SHORT TASK
Write out, exactly and only, the lines that run from the top of the records to the line with "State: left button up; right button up". Include both ends; exclude pictures.

***** PROVIDED DATA

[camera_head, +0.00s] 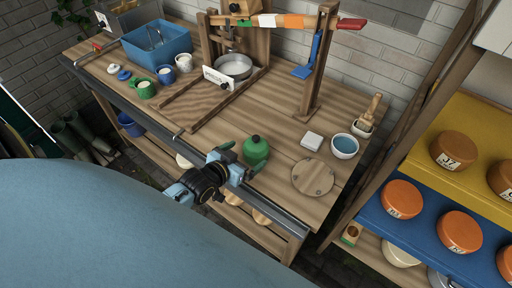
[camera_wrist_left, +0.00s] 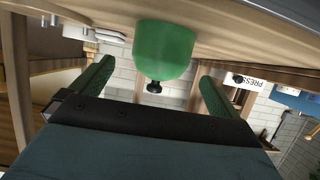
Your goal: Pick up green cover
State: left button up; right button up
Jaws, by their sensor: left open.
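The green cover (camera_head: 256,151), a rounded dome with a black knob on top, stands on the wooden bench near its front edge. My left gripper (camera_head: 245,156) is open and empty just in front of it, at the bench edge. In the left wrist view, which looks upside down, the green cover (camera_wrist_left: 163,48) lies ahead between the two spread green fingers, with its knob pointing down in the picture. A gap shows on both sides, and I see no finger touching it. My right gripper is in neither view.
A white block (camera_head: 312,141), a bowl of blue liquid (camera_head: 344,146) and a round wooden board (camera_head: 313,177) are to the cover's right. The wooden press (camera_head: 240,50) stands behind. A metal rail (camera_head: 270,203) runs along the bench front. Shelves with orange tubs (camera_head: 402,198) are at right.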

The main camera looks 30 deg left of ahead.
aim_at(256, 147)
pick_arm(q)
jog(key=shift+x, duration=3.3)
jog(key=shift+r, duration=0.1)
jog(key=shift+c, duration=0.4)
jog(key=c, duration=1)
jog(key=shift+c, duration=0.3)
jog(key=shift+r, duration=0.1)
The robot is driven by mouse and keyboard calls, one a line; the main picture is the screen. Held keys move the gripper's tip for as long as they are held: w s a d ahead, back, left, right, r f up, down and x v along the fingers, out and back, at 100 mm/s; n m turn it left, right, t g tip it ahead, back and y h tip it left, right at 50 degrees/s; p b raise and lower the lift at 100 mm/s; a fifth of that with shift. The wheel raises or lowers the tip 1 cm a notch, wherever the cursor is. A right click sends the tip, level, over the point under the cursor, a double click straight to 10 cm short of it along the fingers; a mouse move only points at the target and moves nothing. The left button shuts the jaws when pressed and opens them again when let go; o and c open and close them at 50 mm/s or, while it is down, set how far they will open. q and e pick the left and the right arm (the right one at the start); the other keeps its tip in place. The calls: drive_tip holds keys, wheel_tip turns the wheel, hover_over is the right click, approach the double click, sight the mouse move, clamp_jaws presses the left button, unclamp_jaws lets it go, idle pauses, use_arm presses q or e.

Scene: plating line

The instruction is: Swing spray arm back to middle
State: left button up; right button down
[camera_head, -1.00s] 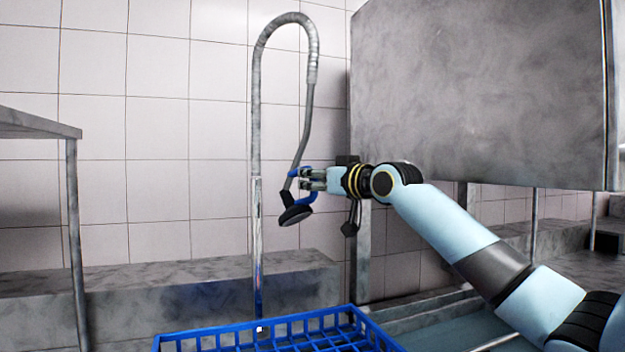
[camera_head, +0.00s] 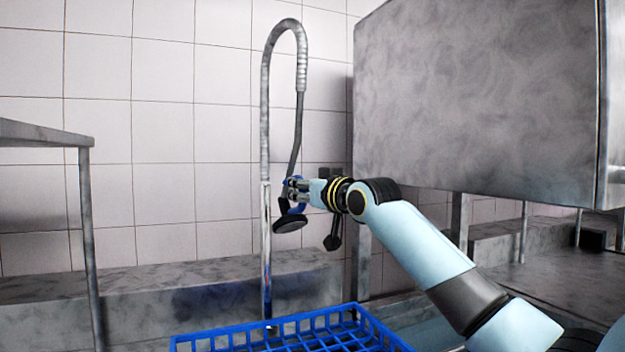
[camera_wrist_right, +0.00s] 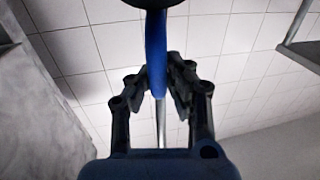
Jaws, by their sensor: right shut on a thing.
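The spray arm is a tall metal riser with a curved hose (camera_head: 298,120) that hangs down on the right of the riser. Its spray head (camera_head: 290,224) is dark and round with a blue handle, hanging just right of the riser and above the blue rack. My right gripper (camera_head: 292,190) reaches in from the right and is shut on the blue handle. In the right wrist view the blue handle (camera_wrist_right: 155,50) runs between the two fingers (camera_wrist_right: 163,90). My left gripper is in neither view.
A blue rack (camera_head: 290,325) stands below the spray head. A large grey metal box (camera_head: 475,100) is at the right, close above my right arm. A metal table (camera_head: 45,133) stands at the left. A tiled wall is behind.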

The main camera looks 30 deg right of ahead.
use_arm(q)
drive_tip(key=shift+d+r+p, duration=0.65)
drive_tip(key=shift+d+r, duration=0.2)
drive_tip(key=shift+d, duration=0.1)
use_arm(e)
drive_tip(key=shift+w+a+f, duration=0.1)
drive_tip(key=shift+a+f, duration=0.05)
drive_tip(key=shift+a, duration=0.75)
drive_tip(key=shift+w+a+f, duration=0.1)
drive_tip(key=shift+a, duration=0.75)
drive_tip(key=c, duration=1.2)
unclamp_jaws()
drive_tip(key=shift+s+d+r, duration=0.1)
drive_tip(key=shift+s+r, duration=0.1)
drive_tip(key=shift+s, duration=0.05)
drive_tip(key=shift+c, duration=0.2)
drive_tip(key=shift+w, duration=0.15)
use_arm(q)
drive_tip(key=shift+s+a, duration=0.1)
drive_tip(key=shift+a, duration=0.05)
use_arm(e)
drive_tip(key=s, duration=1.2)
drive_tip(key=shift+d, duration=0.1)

**********

COMPLETE OUTPUT
[camera_head, +0.00s] 
[camera_wrist_left, +0.00s] 
Your goal: Pick up green cover
State: left button up; right button up

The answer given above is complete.